A Blog on Mythology and occasionally on Reality.

This is a Blog on Mythology, both Indian and World and especially the analysis of the myths.

In effect, the interpretation of the inherent Symbolism.


Monday, October 24, 2011

Dhanteras and Chan-Chu

Today is Dhanteras (a day when Goddess Lakshmi is worshipped for prosperity). The relevance of this day and its mythical allusions can be read in my last years article on the same topic (http://utkarshspeak.blogspot.com/2010/11/dhanteras.html).

But today we will not be repeating the same.
On this day of worshipping wealth, I would like to talk about a symbol that many of us use without knowing the meaning or the implication of the same. Many of us have seen the Chinese three-legged toad, which is a common Feng-shui symbol for money or generation of wealth. Do we know more on this? Here’s what you might want to know about it.
The three-legged money toad is known as Chan-Chu in Chinese. It is one of the most popular symbols of wealth and prosperity and found most commonly in households, offices and more so near cash boxes.
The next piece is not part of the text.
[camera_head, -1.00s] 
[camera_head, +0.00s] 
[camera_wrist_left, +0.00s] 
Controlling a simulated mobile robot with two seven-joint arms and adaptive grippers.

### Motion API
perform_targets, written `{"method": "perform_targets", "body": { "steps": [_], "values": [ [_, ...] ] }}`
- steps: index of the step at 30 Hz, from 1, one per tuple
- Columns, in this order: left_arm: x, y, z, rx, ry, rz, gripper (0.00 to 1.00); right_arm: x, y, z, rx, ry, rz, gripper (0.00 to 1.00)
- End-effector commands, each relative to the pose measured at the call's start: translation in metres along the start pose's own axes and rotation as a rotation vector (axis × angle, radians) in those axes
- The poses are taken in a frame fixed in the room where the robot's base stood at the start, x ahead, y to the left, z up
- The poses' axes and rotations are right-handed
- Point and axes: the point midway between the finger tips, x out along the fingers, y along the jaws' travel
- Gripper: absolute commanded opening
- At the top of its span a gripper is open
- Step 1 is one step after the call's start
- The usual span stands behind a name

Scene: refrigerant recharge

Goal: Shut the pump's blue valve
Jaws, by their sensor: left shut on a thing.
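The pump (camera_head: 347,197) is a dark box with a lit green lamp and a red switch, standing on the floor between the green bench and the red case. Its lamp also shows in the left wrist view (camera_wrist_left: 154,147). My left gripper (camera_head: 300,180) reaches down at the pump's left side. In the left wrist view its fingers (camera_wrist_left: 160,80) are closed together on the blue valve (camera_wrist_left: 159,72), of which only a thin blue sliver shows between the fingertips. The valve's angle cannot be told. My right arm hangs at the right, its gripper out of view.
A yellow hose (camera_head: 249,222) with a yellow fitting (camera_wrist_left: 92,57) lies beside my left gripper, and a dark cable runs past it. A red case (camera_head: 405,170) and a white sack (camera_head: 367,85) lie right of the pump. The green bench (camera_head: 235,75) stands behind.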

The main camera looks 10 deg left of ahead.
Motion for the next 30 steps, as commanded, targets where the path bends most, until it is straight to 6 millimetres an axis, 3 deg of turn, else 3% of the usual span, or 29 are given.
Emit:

It is often depicted as a toad, with read bulging eyes and flared nostrils, sitting atop a heap of coins and a single coin in its mouth. The followers of Feng-shui believe that the symbol helps in creating and protection of wealth, besides driving away evil and bringing prosperity.
According to the Chinese myths, the King Money Frog, a mythical king, if seen outsides ones homes on a full moon night, brings good news to the house and this good news could convert into some monetary benefit and thus the association with wealth again. Besides bringing luck and prosperity through wealth, the money frog could also ward away bad-luck which could have been an impediment in wealth creation, again leading to monetary prosperity.
Is there any myth involved in the belief of this? It is important to know that frogs and toads (seen as similar) have been seen as signs of fertility and in many cases as harbingers of rain. In any agrarian society, rains ensure prosperity, which is again associated with wealth.
One of the myths which though is an astronomical myths is associated with the symbol. According to this myth, Ch’ang O, who was the sister of the water spirit married ShenI, who had just got the pill of immortality. However, to use the pill it had to undergo some rituals and so ShenI left for the same. In the absence of her husband, one night Ch’ang O found the pill of immortality and ate it and soon started feeling light and could fly. When ShenI returned and didn’t find the pill he asked his wife about it. Fear struck Ch’ang O and she flew out of the window. ShenI chased her with a bow and arrow, but the stong winds stopped ShenI from chasing Ch’ang O who was flying higher and higher. Ch’ang O soon reached a place as white and snow and a luminous cold place and started feeling sick and started vomiting and in that she vomited the upper covering of the pill of immortality, which was soon converted into a rabbit as white as could be! But this made Ch’ang O immortal and made this cold place, the moon, as her abode. The God of Immortality then spoke to ShenI and rewarded him for his hard work by giving him the Palace of Sun and transformed to be sent to the sun. But as the sun does, he travels round the universe and once in a year goes to his wife who was sad and lonely. It is said that ShenI then built a palace for her and from then onwards, on the fifteenth day of every moon, he went to visit her and on this day, the moon shone in its full brilliance! Later when they reached the heavens they were honored and later depictions have shown both as god and goddess, with ShenI holding the moon and Ch’ang O holding the moon. I guess you are still looking for the toad, right? Well the Chinese mythology adds a sequel to this myth by saying that Ch’ang O was later changed into a toad, the outline of which is still visible on the surface of the moon!
Though the above myth is associated with immortality, the same in the earlier times was a sign of achievement and the end of all woes. Achievement of immortality was in a sense the achievement of the greatest of all wealth, akin to godliness, something that only the gods had. The association of immortality of earlier times with prosperity in modern times is not all that unfound, and the association of prosperity with wealth is definitely not unfound by any standards.
So, on this day of Dhanteras, when tradition dictates one to buy gold and silver, the prices of which is trying to kiss Ch’ang O (i.e. the moon), it might be a good idea to buy the Chinese three-legged toad instead! It might just help you to create enough wealth for you to buy the gold or silver next year!